21Le Maroc a compris qu’il avait une carte à jouer en offrant à ses voisins musulmans africains un produit religieux alternatif et attractif (et nécessairement familier puisque marqué du sceau du malikisme et du soufisme) à proximité de chez eux. Ainsi a émergé quasi concomitamment avec le regain dans l’espace public de la notion d’« islam du juste milieu », celle de « sécurité spirituelle », que les institutions religieuses marocaines se proposent d’assurer. Elle est conçue comme une mission de salubrité publique due à tous citoyens se trouvant sous l’autorité de l’Amir al Mou’minine (« Commandeur des croyants »). Cette mission est désormais étendue aux voisins musulmans du Sud, qui ont connu de nombreux troubles en la matière depuis 2012 au moins.
22Le saut qualitatif paraît significatif entre le règne du précédent souverain et celui de l’actuel. Interrogé le 7 décembre 1988 par un journaliste français, le roi Hassan II pouvait dire que « le Maroc est certainement l’un des pays les plus fondamentalistes […] parce qu’il a gardé un seul rite, le malékite, et que le rite malékite vient directement de Médine où a vécu le prophète. […] S’il y a fondamentalisme, c’est le Maroc qui est fondamentaliste, c’est le plus fondamentaliste […], il y a de l’autre côté l’intégrisme.
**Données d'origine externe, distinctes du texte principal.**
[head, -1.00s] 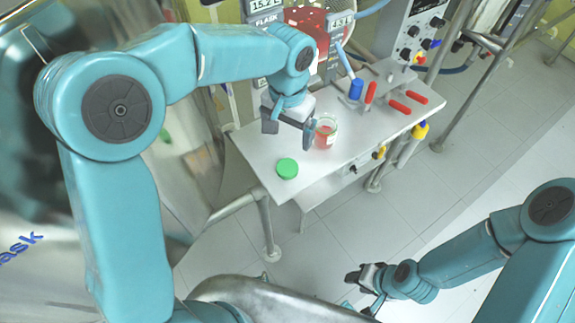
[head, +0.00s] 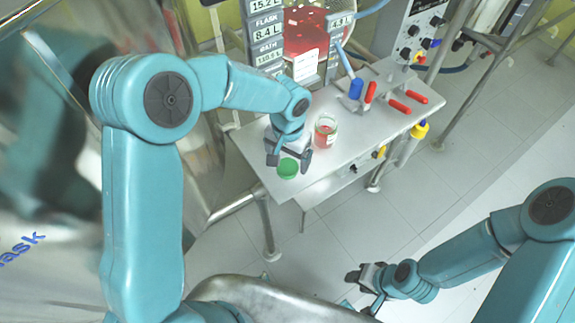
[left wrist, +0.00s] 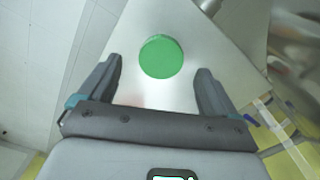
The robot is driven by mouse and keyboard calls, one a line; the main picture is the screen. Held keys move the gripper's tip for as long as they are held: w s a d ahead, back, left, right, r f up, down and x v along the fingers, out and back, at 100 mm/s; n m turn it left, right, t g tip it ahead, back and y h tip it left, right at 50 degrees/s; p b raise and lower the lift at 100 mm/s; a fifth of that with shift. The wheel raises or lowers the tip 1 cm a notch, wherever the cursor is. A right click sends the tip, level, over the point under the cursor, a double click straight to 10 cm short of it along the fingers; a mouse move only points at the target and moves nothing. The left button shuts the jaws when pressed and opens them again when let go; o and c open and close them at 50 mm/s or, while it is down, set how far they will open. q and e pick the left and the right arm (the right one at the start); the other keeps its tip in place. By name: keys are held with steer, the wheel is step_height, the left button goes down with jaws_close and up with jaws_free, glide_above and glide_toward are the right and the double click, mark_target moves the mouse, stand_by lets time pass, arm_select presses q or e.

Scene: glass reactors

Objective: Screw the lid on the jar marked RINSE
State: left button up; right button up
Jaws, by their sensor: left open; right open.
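The green lid (head: 288,168) lies flat near the front left corner of the grey bench. It also shows in the left wrist view (left wrist: 161,57), ahead of and between my finger tips. My left gripper (head: 289,160) is open above the lid, its fingers on either side of it in the picture; I cannot tell the height between them. The glass jar (head: 326,131) with red contents stands upright and without a lid on the bench, right of my left gripper. Its marking is too small to read. My right gripper (head: 362,278) is open and empty, low and away from the bench.
The bench (head: 260,148) also holds a blue-handled tool (head: 355,88) and several red-handled ones at the back right. A glass vessel with red liquid (head: 306,32) and display panels (head: 268,30) stand behind. The bench's front middle is clear.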

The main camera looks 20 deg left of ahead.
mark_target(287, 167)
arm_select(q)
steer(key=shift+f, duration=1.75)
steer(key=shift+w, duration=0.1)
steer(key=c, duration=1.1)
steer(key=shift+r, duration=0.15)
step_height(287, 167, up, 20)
L’intégrisme veut dire un manque de tolérance, une interprétation unilatérale de la foi » (rapporté par El Ayadi, 2014 [2004], p. 305).
23Cette déclaration, couplée à ses multiples études sur le sujet, permettent au spécialiste de la socio-histoire de l’islam et de l’éducation au Maroc Mohammed El Ayadi, décédé en 2013, de dire que « les années 1970 voient poser les jalons de ce nouveau rôle politique de la religion que nous pouvons considérer comme le point de départ d’un fondamentalisme d’État » (El Ayadi, 2014 [2001], p. 339). La diffusion d’une approche « fondamentaliste » est considérée comme une instrumentalisation politique parce qu’elle visait surtout à laminer la gauche marocaine au moment où le marxisme, le socialisme et le panarabisme commençaient à prendre leurs aises sur les campus marocains, parmi le personnel enseignant (dans les disciplines des sciences humaines) et jusque dans l’espace public et politique (El Ayadi, 2014 [2001]). Malika Zeghal – avec d’autres – fait l’hypothèse d’« une alliance objective mais de courte durée » entre la Chabiba islamiyya (« Jeunesse islamique », ancêtre du PJD, dans une version plus obscurantiste et militante) et le pouvoir (Zeghal, 2005, p. 197-199).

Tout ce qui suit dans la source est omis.